## Start INFORMATION SUPPLIED

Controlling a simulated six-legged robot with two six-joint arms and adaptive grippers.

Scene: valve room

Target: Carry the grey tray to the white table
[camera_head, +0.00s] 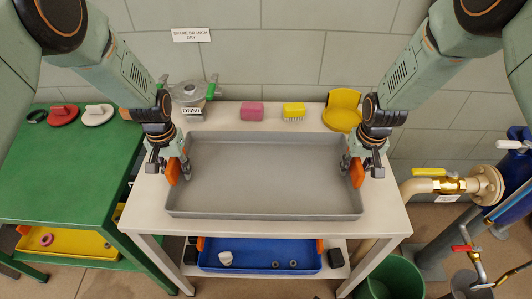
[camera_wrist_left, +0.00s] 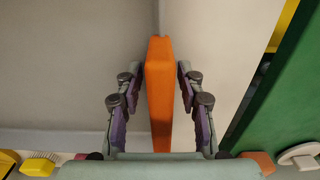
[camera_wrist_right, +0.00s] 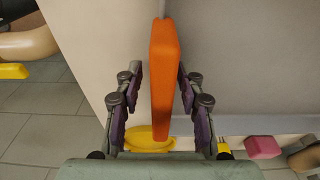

## End INFORMATION SUPPLIED

EXERCISE:
Write out the full listing verbatim, excluding its pictures.

ANSWER TO THE EXERCISE:
Controlling a simulated six-legged robot with two six-joint arms and adaptive grippers.

Scene: valve room

Target: Carry the grey tray to the white table
[camera_head, +0.00s] 
[camera_wrist_left, +0.00s] 
[camera_wrist_right, +0.00s] 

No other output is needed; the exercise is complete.